Learn more about how to find time and space complexity quickly.

Common Pitfalls

1. Forgetting to Clean Up Zero-Value Entries

The Pitfall: After reverting a failed booking, if you don't remove entries with value 0 from the SortedDict, the dictionary will accumulate unnecessary entries over time.

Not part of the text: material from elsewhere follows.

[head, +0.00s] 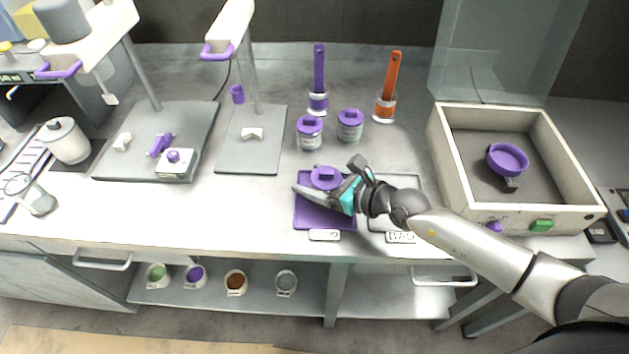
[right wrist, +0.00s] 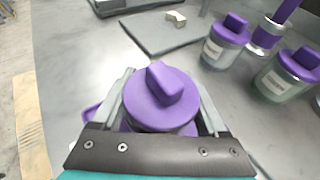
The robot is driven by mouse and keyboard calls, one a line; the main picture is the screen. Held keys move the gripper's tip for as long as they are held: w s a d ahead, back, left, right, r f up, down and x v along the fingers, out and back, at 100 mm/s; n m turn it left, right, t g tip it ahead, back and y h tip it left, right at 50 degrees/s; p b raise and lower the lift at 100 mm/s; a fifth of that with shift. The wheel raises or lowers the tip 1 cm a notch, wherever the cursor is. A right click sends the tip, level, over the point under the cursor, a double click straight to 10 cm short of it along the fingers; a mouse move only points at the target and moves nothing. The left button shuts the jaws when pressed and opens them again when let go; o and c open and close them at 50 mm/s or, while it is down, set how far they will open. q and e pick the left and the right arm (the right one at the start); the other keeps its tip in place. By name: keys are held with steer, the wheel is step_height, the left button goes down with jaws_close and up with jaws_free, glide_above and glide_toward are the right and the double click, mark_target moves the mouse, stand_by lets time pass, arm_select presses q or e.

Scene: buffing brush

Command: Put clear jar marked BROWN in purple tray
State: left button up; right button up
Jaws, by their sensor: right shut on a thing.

This leads to:

• Increased memory usage
• Slower iteration in future book() calls
• Potential confusion when debugging

Example of the Problem:

# Without cleanup - BAD
if current_bookings > 2:
    self.booking_events[startTime] -= 1
    self.booking_events[endTime] += 1
    # Dictionary might now have {10: 0, 20: 0, ...} entries
    return False

Solution:

# With cleanup - GOOD
if current_bookings > 2:
    self.booking_events[startTime] -= 1
    self.booking_events[endTime] += 1
  
    # Remove zero entries to keep dictionary clean
    if self.booking_events[startTime] == 0:
        del self.booking_events[startTime]
    if self.booking_events[endTime] == 0:
        del self.booking_events[endTime]
  
    return False

2. Using Regular Dict Instead of SortedDict

The Pitfall: Using a regular Python dict will cause incorrect results because the algorithm relies on processing time points in chronological order. Even though Python 3.7+ maintains insertion order, this doesn't help when keys are inserted out of chronological sequence.

Example of the Problem:

# Using regular dict - WRONG
self.booking_events = {}  # Regular dict

# If bookings come in order: book(20, 30), then book(10, 15)
# Dict iteration would be: {20: 1, 30: -1, 10: 1, 15: -1}
# This breaks the chronological scanning logic

Solution:

# Using SortedDict - CORRECT
from sortedcontainers import SortedDict
self.booking_events = SortedDict()

# Now iteration always happens in sorted key order: {10: 1, 15: -1, 20: 1, 30: -1}

3. Incorrect Reversion Logic

The Pitfall: When reverting a failed booking, using the wrong signs for the adjustments. Remember that you need to undo exactly what was done.

Example of the Problem:

# Initial add (correct):
self.booking_events[startTime] = self.booking_events.get(startTime, 0) + 1
self.booking_events[endTime] = self.booking_events.get(endTime, 0) - 1

# Incorrect reversion - WRONG
if current_bookings > 2:
    self.booking_events[startTime] += 1  # Should be -= 1
    self.booking_events[endTime] -= 1     # Should be += 1

Solution:

# Correct reversion
if current_bookings > 2:
    self.booking_events[startTime] -= 1  # Undo the +1
    self.booking_events[endTime] += 1    # Undo the -1

4. Not Using .get() Method for New Keys

The Pitfall: Directly incrementing a key that might not exist in the dictionary will raise a KeyError.

Example of the Problem:

# This will raise KeyError if startTime is not in the dict - WRONG
self.booking_events[startTime] += 1

Solution:

# Use .get() with default value - CORRECT
self.booking_events[startTime] = self.booking_events.get(startTime, 0) + 1

5. Early Return in the Validation Loop

The Pitfall: Returning True as soon as you find a point where current_bookings <= 2, instead of checking all time points.

Example of the Problem:

# WRONG - returns too early
for booking_change in self.booking_events.values():
    current_bookings += booking_change
    if current_bookings <= 2:
        return True  # This is wrong! Need to check ALL points
    if current_bookings > 2:
        # revert and return False

Solution:

# CORRECT - check all points before confirming success
for booking_change in self.booking_events.values():
    current_bookings += booking_change
    if current_bookings > 2:
        # revert and return False
      
# Only return True after checking ALL points
return True